Windless commence par une scène d’ouverture sinistre où l'on voit des figures solitaires sous un ciel gris lourd de nuages qui se retrouvent en silence, mais se connaissent à l'évidence depuis longtemps. Kaloyan (Ognyan "FYRE" Pavlov), un type tatoué de la tête aux pieds, vient de revenir de chez lui en Espagne pour se débarrasser de l’appartement familial, qui va bientôt être détruit par les bulldozers, de même que de nombreux autres logements et que le cimetière de cette ancienne ville minière abandonnée, pour laisser place à un casino, un complexe spa et un terrain de golf. Tandis qu'il trie et jette les affaires de son père récemment décédé, guidé par sa mère, qui lui dit quoi faire depuis l''Espagne, par vidéo, il rend aussi visite à des voisins et à de vieilles connaissances, et il aide aussi un ami d’enfance à vider d’autres appartements qui seront bientôt démolis, et qu'habitent encore de vieilles personnes qui seront bientôt expulsées. Jeter ce qu'il reste d’une ville autrefois effervescente entame l’indifférence de Kaloyan, de même que la vue dévastatrice des os exhumés du cimetière et placés dans des sacs plastiques. De manière inattendue, y compris pour Kaloyan lui-même, notre personnage se met à chérir les fragments de vies passées qui accompagnent chaque objet jeté tout en écoutant des histoires héroïques sur le père qu’il ne voyait plus depuis longtemps.

La photographie, téméraire, assez saisissante, où abondent les gros plans coupés net dans un format carré irrespirable, ainsi que les cadrages, qui accentuent les détails plutôt que la situation dans son ensemble, a été confiée par Vesnakov à son chef opérateur habituel, Orlin Ruevski.
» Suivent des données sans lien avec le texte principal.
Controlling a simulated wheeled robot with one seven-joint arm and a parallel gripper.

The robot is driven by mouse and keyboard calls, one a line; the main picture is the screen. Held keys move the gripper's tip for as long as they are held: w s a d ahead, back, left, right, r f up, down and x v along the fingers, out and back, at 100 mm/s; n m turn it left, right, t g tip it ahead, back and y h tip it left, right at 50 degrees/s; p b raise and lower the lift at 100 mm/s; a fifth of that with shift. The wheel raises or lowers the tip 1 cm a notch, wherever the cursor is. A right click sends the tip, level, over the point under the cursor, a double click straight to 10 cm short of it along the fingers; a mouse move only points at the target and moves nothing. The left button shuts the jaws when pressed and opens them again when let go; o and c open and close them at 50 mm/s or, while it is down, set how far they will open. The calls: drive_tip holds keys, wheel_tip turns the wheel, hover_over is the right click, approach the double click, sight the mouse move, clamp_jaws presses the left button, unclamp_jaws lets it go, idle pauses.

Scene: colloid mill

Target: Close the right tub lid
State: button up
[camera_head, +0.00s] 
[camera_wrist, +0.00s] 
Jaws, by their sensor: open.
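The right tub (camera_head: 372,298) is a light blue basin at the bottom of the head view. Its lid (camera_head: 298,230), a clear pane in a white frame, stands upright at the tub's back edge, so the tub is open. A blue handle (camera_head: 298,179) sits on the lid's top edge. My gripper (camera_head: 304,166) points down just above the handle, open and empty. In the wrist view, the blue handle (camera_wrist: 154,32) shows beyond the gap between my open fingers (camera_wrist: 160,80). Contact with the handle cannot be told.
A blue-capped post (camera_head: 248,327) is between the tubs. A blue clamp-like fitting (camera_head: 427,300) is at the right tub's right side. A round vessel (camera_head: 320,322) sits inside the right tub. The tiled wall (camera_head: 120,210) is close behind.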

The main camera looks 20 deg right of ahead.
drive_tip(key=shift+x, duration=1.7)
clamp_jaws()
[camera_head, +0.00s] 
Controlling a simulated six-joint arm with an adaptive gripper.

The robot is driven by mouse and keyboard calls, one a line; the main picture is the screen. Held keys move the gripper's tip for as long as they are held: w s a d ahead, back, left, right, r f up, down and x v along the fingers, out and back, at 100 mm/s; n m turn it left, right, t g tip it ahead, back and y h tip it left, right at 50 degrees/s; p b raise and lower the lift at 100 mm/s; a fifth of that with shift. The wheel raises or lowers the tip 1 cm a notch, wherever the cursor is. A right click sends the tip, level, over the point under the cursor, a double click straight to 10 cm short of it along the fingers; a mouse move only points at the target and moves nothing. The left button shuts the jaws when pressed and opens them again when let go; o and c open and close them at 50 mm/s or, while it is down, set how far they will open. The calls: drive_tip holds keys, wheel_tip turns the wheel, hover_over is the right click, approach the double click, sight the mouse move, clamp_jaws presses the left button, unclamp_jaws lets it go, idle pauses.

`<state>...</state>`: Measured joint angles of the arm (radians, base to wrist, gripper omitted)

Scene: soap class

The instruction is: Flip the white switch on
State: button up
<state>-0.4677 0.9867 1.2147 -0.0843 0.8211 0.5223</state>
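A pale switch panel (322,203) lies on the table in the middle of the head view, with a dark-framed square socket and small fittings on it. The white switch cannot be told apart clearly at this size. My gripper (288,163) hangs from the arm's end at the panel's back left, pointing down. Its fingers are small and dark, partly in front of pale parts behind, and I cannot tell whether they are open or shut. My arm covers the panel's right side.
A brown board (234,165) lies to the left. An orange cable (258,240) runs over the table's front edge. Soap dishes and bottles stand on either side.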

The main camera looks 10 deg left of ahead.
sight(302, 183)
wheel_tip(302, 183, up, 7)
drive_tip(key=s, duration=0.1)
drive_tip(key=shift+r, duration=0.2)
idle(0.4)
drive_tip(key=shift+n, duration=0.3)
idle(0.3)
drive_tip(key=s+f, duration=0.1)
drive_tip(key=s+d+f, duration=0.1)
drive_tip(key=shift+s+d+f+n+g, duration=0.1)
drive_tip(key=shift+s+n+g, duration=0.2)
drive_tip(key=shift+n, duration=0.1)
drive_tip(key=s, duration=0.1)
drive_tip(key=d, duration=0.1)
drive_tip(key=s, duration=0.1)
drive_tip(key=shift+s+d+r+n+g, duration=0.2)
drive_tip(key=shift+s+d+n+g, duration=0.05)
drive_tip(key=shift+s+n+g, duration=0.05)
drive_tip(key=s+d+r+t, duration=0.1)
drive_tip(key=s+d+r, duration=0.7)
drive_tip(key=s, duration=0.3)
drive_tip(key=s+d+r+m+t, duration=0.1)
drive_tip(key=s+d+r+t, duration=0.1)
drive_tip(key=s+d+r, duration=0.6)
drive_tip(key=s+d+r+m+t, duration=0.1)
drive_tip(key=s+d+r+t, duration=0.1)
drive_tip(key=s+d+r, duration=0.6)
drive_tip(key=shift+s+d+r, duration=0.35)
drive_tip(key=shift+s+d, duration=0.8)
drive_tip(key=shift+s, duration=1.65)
L'approche peut sembler prétentieuse à première vue, mais elle prend progressivement tout son sens. Ce point de vue étroit et fragmenté est celui d'un personnage qui a du mal à gérer et à donner du sens à sa vie éparpillée (entre ici et là-bas, entre jadis et le présent). Le sentiment d'être soudain rendu prisonnier du bâtiment où il a passé son enfance (apparemment sans joie) par les récits que lui font les voisins, qui le submergent, c'est-à-dire le sentiment d'étouffer, est subtilement mais magistralement transmis par cette décision cinématographique courageuse. Le résultat est que les pièces (restituées verbalement) du puzzle d'une mémoire collective métaphoriquement résumée et incarnée visuellement par l’apparition d’un extrait de vidéo familiale, sauf vers la fin du film, combattent l’amnésie d’une nation omnubilée par sa survie physique ici et maintenant qui délaisse ses racines et le souvenir de ses ancêtres. Une telle prémisse confirme que Vesnakov est peut-être le penseur le plus profond parmi les cinéastes bulgares actifs actuellement, et un auteur qui n'hésite pas à expérimenter avec la forme, dans sa quête pour trouver les meilleurs modes d’expression pour accompagner ses personnages et ses idées.

Windless a été produit par la société bulgare Red Carpet en coproduction avec l’italienne dispàrte. Les ventes internationales du film sont assurées par Alpha Violet.